The principal at Barnesville High School also happens to be the varsity football coach. So when Adam Tonsfeldt was called down to the principal's office last year, he had no idea how to mentally prepare. Considering the only smudge on his high school record is an A- in geometry, the principal's office was not very familiar to Tonsfeldt.
Bryan Strand told the freshman to sit down when he got to the office. There was an exhale from Tonsfeldt because Strand would never have allowed him to get comfortable if he were in trouble.
Strand told Tonsfeldt he wanted him to play quarterback in his new offensive scheme next season. Tonsfeldt had never played quarterback. He was a tailback. Suddenly the chair wasn't so comfortable.
"He said it was the best move for the team," Tonsfeldt said. "That's what he wanted, so that's what was going to be done."
Tonsfeldt, now a sophomore, will line up at quarterback to lead Barnesville into the Minnesota Class 2A state title game against Caledonia at 1 p.m.

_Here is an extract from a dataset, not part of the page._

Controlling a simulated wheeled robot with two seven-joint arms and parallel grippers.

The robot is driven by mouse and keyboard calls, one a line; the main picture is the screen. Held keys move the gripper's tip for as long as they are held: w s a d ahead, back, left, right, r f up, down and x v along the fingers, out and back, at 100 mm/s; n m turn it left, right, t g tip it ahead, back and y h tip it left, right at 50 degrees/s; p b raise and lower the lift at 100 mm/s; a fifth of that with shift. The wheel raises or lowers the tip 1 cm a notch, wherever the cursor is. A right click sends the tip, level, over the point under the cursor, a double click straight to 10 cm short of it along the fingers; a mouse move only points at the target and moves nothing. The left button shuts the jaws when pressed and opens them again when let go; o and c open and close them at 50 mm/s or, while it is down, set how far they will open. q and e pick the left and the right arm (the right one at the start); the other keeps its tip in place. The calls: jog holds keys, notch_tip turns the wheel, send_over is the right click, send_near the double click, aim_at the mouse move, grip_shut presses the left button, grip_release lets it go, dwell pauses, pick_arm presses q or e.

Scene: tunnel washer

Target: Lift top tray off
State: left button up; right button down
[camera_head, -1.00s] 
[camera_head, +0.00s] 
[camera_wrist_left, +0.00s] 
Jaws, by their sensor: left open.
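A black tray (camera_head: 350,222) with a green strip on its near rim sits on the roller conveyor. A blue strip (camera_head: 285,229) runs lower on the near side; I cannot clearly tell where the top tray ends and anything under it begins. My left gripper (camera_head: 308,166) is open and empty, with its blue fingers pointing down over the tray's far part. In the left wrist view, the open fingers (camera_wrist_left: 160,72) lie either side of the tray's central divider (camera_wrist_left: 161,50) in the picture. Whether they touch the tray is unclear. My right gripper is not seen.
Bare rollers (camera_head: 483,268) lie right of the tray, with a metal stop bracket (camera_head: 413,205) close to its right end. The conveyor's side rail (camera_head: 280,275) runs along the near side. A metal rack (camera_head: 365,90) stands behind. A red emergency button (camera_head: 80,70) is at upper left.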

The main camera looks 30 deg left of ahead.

Friday at U.S. Bank Stadium.
Strand was asked after Barnesville beat Minneapolis North in the semifinals what it was about his T-formation offense that's so confusing for a defense.
"He being so short," Strand said of Tonsfeldt. "They can't find him. It's really hard to find him."
Tonsfeldt has heard it all when it comes to his height. Say what you want about it, but that 5-foot-7 sophomore rushed for 99 yards on 12 carries, while also wracking up six tackles and an interception on defense in the semifinals.
"I've heard about it my whole life," Tonsfeldt said. "It shows you don't have to be the biggest guy or tallest guy to have success. You can do it all at different sizes."
Tonsfeldt being short is not the only reason Strand chose him to lead his offense, which has rushed for 4,229 yards this season.
"I'm a big basketball fan, so I've watched him for years on the basketball court," Strand said. "He has a quiet demeanor about him. He's a very good tailback and we wanted a tailback at that quarterback spot. Even if he screwed up this year we figured he'd have a few more years to grow into it.
"I think the kid is just a natural leader. I think kids follow him pretty well. And he's extremely intelligent."
Things didn't start off so well for Tonsfeldt this season. In the first scrimmage of the season, before he could even get a snap at quarterback, Tonsfeldt tipped a pass against Park Rapids and broke his thumb. He wouldn't play quarterback until Week 6 and the Trojans lost two of his first three games he started, both losses coming by one point.
"When he screws up, he's the first one to admit it," Strand said. "He doesn't blame anyone else. We allow him to change plays at the line and flip stuff based on what he sees. We let him change things up because we think he's smart enough to do it."
Despite not playing offense until the sixth game of the season, Tonsfeldt has rushed for 684 yards and nine touchdowns on 88 carries. He's also thrown for 271 yards, two touchdowns and two interceptions. He's got 18 solo tackles, 33 tackle assists, five tackles for loss, one fumble recovery and seven interceptions on defense as well.
"The defense has a hard time finding that ball and then, boom, he's gone," Strand said. "He's got quick feet. He's been the starting point guard for the last two seasons, so he's used to seeing multiple things in front of him."
Tonsfeldt has been going to Barnesville football games since he was 5 years old. He says he got into football because of the team aspect of it.
"It's not one player or one play that wins or loses a game, it's a team effort," Tonsfeldt said.
When he was told he was going to try quarterback, he went to a quarterback camp in Minnetonka, Minn., to work on throwing, not that Barnesville has done much of that this season. He studied film for seven hours before the semifinals and plans to have 10 hours of film under his belt before taking on a Caledonia team that has won 53 straight games and three straight state titles.
People call Tonsfeldt short. People call Barnesville the underdogs. Tonsfeldt and the Trojans don't care what people call them. Come Friday, they could be called state champions.
"I think we've shown that you can build a program with not the biggest, strongest, fastest players, but with disciplined and smart football," Tonsfeldt said. "We've shown we can play with the biggest teams."